Tak dużą poprawę wyników francuski operator zawdzięcza Orange, który FT kupił w 2000 roku i wcielił do własnego działu telefonii komórkowej. Obroty Orange urosły w ubiegłym roku o 71 proc. Poprawiły się też zyski Wanadoo - spółki działającej w sektorze usług internetowych na terenie Belgii, Danii, Holandii, Wielkiej Brytanii, Hiszpanii, kilku państw afrykańskich i Słowacji. Większe obroty zanotowało też ramię telefonii stacjonarnej — we Francji tylko o 6,3 proc., ale na świecie — aż o 31 proc.

— Nadal opłaca się strategia rozwoju międzynarodowego i poszerzania oferty usług bezprzewodowych i internetowych — komentuje Michel Bon, prezes France Telecom.

Orange, który w 2001 r. zwiększył liczbę klientów o 29 proc. do 39,3 mln, chwali się, że stał się liderem na rynku brytyjskim, gdzie obsługuje 12,4 mln osób, czyli o 2,6 mln więcej niż w 2000 r.

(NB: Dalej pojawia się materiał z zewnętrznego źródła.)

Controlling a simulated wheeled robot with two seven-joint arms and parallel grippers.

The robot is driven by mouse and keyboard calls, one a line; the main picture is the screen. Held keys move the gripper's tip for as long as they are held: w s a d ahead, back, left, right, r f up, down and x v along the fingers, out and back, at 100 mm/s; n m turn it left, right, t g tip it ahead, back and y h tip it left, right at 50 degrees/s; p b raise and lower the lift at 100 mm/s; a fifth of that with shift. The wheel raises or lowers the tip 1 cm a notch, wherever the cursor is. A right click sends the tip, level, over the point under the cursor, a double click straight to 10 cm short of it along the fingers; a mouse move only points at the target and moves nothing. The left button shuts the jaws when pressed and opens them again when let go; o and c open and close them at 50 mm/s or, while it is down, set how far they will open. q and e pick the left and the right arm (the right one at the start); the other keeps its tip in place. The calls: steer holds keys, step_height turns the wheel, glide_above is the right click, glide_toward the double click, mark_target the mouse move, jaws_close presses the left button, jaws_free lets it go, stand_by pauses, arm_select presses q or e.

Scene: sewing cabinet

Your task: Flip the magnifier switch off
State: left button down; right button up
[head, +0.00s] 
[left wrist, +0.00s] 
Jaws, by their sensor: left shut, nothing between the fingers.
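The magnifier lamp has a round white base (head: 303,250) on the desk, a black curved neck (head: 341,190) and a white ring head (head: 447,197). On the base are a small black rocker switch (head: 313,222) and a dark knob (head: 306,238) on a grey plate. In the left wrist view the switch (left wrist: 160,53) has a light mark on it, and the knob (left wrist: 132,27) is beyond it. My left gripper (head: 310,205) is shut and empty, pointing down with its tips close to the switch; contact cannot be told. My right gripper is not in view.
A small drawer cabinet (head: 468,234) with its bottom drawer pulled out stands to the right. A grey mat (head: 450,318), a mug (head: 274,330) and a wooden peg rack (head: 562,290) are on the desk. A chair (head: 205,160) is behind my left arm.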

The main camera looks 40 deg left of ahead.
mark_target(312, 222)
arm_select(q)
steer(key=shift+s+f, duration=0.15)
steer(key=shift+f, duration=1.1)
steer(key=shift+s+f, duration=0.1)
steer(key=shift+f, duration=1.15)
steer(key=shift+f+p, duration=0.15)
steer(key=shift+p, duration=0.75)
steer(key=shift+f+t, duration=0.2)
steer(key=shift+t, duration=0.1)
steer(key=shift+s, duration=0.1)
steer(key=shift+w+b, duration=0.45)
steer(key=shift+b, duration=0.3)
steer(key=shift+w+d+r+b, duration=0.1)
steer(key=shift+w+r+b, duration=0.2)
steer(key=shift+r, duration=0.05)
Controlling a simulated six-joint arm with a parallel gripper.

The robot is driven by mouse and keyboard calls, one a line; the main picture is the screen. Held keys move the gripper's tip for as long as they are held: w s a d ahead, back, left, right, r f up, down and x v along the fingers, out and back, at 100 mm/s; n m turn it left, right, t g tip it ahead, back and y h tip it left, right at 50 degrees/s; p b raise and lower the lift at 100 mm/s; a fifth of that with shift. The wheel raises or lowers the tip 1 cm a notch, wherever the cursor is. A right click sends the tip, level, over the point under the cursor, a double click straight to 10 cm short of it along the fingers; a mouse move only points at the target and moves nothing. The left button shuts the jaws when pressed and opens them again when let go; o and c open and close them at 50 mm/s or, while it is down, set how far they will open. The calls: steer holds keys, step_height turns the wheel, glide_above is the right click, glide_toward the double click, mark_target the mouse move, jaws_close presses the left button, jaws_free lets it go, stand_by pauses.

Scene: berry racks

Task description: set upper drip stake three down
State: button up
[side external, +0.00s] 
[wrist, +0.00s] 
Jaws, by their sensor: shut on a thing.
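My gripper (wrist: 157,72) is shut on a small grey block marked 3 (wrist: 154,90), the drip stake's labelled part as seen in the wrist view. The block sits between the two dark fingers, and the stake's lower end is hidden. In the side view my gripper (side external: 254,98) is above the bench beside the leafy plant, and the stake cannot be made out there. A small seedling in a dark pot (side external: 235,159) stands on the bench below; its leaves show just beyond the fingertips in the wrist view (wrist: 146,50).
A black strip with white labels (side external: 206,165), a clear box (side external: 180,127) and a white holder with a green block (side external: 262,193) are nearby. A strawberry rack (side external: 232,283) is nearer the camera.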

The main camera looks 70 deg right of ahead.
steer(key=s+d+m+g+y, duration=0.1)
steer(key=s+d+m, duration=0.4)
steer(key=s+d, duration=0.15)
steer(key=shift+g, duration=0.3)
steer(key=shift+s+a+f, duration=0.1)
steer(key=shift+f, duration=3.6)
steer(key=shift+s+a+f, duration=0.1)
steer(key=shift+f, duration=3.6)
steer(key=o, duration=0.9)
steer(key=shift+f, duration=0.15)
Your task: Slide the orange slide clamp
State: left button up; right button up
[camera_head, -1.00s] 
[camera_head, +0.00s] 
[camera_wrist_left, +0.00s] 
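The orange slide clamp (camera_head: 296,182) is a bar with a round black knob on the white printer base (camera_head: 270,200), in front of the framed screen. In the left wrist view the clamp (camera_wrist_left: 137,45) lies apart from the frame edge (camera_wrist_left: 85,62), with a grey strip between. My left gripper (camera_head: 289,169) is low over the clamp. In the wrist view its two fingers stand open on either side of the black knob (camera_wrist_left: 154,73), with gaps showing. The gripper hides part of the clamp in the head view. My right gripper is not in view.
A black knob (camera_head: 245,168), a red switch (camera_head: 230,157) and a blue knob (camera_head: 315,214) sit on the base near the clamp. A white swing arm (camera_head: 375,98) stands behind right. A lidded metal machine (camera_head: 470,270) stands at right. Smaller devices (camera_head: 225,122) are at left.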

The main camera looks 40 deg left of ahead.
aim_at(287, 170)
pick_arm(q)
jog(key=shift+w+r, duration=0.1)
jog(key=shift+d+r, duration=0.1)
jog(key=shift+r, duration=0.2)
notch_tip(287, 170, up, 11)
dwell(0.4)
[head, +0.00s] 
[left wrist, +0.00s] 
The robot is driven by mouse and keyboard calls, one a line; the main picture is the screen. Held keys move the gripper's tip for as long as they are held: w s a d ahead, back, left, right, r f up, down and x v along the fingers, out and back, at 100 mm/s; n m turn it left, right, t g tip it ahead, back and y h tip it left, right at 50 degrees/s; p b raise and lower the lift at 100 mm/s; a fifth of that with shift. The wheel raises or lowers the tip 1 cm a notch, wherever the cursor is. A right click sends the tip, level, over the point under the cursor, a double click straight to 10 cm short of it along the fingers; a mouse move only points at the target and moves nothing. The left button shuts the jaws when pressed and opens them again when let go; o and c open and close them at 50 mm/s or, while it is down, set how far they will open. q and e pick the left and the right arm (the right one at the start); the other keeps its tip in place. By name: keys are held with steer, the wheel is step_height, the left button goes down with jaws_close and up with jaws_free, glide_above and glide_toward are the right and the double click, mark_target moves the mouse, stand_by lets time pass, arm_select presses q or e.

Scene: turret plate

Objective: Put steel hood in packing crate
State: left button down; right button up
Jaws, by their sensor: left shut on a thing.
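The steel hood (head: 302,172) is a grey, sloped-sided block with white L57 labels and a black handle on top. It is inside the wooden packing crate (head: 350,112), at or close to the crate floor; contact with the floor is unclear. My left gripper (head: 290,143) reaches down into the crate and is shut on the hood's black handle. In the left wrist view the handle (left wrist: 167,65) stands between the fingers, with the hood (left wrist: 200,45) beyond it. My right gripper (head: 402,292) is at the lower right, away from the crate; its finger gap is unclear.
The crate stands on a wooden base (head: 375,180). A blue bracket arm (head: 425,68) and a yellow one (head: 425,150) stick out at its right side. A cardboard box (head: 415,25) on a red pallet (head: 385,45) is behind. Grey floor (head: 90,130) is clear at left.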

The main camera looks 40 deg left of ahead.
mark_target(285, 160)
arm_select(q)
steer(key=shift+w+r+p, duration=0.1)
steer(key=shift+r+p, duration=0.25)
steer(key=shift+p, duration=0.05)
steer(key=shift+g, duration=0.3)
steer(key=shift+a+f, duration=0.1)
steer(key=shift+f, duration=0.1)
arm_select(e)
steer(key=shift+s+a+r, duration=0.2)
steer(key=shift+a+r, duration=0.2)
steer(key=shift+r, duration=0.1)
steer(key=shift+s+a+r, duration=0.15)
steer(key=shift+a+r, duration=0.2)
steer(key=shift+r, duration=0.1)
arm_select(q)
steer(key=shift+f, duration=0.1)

— Jesteśmy największym operatorem pod względem aktywnych użytkowników — głosi komunikat Orange.

Orange myśli też o poważniejszym zaistnieniu w Niemczech, gdzie ma 28,5 proc. udziałów w MobilCom. Firma chce wziąć udział w nieuniknionej konsolidacji rynku tego kraju. Na razie jest to jednak niemożliwe ze względu na duże koszty fuzji.

— Do konsolidacji na pewno dojdzie, to tylko kwestia czasu —mówi Jean-Francois Pontal, dyrektor zarządzający Orange.

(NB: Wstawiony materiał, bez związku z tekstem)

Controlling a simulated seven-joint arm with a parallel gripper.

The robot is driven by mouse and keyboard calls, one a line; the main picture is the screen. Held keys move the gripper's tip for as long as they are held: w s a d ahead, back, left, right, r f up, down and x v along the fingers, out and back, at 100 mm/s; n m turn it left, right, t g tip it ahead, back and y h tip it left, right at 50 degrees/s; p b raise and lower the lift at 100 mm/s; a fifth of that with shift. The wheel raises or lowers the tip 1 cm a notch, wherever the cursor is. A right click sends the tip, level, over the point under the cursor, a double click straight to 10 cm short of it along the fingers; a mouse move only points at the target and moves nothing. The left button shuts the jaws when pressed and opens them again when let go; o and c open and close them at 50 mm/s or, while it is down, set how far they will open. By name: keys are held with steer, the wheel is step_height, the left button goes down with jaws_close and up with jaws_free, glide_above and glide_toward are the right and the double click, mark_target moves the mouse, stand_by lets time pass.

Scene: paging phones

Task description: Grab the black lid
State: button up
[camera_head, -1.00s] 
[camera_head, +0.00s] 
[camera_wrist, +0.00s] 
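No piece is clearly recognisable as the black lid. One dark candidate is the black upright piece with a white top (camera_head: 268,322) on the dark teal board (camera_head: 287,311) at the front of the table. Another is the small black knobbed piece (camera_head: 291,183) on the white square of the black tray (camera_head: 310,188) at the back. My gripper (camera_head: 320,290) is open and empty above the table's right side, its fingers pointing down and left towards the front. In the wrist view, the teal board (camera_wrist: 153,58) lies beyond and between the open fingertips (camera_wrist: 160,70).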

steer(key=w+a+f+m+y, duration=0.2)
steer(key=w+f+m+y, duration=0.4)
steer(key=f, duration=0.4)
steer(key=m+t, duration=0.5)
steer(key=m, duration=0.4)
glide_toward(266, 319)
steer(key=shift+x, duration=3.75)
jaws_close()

Jednak zgodnie z niemieckimi przepisami, w przypadku fuzji dwóch z sześciu firm, które kupiły licencje na telefonię 3G, jedno pozwolenie (które kosztowało 8,4 mld EUR) trzeba będzie zwrócić rządowi. Dopóki nie zmienią się przepisy, Orange nie zainwestuje więc w E-Plus, trzeciego pod względem wielkości operatora komórkowego w Niemczech, którego kontroluje teraz holenderski KPN.